As I knew, for a replica set, the change stream will be split into two parts. The first is the $match oplog $cursor that can be seen on the aggregate explain command. The second part is transforming that will do some steps:

  • unmarshal oplog bson
  • allocate new memory and transform parsed oplog to change stream event
  • marshal change stream event into bson

So the main reason for the performance gap is the transforming step. Please let me known if I am wrong.

In my point of view, there is only 1 thread in oplog fetching and transforming, so increasing the threads can improve the performance.
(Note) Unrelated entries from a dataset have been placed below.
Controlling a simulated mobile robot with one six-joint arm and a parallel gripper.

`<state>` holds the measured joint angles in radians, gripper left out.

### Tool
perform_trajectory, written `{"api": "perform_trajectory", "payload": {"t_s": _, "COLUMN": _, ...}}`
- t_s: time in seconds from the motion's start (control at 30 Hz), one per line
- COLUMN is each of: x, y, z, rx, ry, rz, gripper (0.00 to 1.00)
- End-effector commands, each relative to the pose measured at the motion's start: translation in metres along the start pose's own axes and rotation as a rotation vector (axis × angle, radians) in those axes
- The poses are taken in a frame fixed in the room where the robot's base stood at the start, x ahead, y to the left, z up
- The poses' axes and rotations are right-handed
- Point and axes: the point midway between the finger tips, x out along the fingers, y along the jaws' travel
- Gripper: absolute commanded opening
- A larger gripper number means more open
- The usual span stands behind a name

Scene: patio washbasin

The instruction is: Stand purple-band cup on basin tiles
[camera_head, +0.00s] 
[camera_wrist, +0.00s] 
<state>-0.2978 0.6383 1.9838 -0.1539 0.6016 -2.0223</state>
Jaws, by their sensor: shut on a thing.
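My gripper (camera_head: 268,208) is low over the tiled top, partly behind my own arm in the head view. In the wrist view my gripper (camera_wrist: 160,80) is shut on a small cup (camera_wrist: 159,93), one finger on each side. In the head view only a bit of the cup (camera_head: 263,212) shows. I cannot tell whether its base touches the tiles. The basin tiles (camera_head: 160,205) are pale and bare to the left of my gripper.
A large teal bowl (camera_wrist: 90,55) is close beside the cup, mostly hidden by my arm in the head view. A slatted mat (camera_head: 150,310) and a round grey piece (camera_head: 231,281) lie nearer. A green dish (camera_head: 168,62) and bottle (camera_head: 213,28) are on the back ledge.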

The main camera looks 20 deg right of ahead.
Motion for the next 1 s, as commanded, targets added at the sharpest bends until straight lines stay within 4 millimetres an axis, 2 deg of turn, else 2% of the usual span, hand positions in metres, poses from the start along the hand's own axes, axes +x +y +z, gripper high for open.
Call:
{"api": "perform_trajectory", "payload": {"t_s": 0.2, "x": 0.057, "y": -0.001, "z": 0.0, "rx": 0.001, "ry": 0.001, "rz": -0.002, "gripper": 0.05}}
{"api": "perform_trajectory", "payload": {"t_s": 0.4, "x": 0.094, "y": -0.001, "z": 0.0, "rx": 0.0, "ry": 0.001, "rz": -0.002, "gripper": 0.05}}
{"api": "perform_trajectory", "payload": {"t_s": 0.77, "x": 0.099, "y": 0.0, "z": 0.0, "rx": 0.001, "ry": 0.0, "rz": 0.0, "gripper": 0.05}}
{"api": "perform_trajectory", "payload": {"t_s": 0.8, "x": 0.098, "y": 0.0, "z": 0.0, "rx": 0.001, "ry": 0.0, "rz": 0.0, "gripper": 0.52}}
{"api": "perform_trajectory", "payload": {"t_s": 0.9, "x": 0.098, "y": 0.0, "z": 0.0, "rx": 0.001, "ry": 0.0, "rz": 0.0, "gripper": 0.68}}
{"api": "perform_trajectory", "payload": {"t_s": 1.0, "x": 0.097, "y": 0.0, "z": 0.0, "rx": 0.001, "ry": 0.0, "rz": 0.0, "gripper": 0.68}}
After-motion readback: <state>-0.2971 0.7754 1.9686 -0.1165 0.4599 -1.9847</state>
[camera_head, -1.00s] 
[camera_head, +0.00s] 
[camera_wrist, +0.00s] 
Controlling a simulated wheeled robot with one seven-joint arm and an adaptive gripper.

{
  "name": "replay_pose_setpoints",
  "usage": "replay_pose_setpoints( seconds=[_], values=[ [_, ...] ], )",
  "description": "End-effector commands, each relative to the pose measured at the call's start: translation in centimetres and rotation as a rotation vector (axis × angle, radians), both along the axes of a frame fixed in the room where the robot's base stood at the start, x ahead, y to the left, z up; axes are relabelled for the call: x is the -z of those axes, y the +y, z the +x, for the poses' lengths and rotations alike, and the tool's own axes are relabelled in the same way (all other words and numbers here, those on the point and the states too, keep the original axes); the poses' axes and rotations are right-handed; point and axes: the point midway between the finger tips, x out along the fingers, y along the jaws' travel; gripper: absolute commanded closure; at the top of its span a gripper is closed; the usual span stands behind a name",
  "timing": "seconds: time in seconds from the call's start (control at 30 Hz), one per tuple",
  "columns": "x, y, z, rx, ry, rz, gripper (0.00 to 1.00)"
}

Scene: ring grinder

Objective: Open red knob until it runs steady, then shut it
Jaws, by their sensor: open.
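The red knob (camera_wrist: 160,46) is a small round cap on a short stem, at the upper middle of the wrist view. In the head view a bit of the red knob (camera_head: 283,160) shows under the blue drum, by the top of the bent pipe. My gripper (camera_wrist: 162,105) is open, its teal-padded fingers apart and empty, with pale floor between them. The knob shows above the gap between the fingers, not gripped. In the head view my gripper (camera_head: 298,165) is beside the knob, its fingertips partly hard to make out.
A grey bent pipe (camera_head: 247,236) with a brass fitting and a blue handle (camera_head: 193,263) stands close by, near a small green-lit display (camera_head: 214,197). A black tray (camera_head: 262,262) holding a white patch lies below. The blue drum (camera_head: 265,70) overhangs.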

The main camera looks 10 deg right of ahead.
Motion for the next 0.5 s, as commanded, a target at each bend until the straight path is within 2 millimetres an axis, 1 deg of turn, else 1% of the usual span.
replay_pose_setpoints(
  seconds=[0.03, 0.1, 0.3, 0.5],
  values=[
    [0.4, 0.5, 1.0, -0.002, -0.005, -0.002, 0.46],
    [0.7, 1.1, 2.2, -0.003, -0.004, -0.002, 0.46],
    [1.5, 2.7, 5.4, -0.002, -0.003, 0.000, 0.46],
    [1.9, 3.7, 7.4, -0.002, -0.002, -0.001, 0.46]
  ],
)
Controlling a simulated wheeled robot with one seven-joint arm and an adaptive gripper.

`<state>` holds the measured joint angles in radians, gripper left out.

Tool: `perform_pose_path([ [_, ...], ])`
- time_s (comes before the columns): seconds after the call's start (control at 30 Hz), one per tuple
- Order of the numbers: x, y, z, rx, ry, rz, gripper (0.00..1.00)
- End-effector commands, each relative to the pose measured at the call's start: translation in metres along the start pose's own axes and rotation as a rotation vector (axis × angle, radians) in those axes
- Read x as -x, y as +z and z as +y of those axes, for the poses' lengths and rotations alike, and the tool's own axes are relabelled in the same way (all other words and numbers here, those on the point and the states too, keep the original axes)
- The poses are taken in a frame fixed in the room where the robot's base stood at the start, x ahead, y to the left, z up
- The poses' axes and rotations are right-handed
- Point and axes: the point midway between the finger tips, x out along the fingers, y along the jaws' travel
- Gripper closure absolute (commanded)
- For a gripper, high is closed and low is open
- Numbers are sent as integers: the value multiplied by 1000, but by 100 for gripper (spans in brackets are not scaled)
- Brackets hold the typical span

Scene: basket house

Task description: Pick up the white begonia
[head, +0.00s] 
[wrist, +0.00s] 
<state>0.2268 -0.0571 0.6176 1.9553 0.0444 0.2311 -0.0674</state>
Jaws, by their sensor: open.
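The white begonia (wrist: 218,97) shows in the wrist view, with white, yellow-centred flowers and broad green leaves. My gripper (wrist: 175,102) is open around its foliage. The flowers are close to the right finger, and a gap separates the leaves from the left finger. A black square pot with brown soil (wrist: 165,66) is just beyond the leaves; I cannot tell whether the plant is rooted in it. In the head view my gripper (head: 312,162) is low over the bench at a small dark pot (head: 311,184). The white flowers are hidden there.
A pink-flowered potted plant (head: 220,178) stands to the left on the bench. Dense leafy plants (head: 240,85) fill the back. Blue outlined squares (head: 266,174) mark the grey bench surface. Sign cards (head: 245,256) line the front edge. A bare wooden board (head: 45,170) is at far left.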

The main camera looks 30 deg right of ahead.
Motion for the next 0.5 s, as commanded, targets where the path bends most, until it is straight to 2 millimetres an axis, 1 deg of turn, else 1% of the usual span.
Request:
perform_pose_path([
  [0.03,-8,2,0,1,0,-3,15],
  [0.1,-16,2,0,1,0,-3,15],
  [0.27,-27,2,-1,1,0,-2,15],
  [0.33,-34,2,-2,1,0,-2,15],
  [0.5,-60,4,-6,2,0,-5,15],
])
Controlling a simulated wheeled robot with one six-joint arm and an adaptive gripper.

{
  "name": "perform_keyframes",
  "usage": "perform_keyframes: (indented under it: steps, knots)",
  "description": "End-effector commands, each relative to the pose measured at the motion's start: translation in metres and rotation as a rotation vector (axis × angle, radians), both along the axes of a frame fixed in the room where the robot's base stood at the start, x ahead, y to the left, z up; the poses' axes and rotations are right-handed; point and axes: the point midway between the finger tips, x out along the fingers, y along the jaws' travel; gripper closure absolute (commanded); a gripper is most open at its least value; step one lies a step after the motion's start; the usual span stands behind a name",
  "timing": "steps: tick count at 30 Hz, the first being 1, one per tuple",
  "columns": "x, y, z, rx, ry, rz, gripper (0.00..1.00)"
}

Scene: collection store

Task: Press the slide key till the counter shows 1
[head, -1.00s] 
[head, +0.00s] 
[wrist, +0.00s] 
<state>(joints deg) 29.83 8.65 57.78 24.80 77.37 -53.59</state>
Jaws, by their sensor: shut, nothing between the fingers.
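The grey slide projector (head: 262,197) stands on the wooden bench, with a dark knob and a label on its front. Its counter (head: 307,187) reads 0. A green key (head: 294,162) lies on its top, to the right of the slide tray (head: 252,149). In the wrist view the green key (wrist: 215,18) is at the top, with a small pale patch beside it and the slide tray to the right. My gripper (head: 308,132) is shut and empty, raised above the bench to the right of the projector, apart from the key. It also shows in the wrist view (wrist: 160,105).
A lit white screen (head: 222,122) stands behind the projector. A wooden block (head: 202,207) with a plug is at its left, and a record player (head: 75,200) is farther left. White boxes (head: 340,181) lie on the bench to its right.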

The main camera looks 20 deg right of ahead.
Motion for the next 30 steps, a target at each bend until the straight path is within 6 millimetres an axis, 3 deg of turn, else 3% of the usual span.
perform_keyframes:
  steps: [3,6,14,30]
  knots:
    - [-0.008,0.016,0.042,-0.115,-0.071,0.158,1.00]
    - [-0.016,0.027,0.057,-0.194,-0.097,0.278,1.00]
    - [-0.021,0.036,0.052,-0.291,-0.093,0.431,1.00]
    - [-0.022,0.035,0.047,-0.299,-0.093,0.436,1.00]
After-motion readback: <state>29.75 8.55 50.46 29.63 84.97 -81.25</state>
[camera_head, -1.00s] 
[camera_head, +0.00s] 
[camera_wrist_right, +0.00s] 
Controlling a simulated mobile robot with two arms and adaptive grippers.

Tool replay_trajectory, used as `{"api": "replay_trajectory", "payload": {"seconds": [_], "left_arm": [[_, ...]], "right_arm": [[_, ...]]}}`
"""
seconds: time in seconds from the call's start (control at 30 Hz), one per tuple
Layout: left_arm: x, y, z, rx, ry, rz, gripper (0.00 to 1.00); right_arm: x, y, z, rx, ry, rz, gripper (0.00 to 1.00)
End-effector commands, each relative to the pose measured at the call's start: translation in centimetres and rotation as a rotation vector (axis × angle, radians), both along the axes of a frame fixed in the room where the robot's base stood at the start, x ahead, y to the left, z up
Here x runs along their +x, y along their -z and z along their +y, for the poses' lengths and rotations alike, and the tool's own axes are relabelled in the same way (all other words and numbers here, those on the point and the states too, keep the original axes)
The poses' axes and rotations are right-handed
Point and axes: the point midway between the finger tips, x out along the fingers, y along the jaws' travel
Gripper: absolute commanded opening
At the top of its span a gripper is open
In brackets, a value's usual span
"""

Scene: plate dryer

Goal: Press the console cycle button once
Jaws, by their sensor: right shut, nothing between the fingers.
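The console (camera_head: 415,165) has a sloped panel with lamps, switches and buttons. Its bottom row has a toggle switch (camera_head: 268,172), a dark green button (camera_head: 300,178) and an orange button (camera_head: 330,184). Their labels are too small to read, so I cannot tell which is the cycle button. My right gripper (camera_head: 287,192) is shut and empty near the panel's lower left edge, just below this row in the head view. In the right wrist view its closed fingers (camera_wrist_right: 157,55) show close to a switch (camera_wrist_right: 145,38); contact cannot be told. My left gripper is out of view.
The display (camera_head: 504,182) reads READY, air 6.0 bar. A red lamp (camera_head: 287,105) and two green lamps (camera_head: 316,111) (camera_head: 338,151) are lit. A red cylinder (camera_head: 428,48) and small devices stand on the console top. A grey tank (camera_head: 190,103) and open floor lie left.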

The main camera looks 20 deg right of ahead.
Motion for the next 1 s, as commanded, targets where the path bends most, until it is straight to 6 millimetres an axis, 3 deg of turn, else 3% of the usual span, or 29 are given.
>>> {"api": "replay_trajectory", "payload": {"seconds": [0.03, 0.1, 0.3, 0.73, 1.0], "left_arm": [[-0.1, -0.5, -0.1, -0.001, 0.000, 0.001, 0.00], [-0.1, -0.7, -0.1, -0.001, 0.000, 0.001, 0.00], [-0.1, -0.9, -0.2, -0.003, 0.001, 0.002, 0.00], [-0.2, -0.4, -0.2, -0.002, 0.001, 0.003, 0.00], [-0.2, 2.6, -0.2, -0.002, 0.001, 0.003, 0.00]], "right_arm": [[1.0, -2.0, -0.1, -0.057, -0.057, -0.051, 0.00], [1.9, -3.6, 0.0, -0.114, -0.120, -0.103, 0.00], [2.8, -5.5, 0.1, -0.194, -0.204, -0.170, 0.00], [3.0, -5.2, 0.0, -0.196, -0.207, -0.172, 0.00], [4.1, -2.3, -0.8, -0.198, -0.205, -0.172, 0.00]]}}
But it will be a tradeoff because it may affect the MongoDB server performance if too many threads are used to do the transform.



 Comments   
Comment by 高 凡 [ 11/Mar/21 ]

I'm having this problem as well; I'm listening on a large Mongo cluster, use the Change stream, It takes about 20s for 10000 terms, but about 100 million new data are being added every day, this is not acceptable.

Comment by Dmitry Agranat [ 26/Mar/20 ]

Hi cvinllen@gmail.com,

Glad to hear the reply was helpful.

Regards,
Dima

Comment by vinllen chen [ 26/Mar/20 ]

Hi Dima,

Thanks for your reply, it is helpful. You're right, I should compare the change stream listening to the newest events to tailing oplog instead of scanning oplog collection.
And your future plans about increasing the performance sound great, looking forward to that.

Comment by Dmitry Agranat [ 24/Mar/20 ]

Hi cvinllen@gmail.com,

Thank you for raising this ticket. Below, I've attempted to respond to your comments; please let me know if you have any additional questions.

Summary

It is true that $changeStream's raw read rate is (unavoidably) slower than a simple query on the oplog, that the $changeStream's oplog $match and transformation stages contribute most to this latency, and that CPU consumption is higher when running these stages as compared to a basic query. However, in our tests of oplog-tailing versus $changeStream under typical operating conditions and write workloads, performance of each has been similar up to the point where resource contention becomes an issue.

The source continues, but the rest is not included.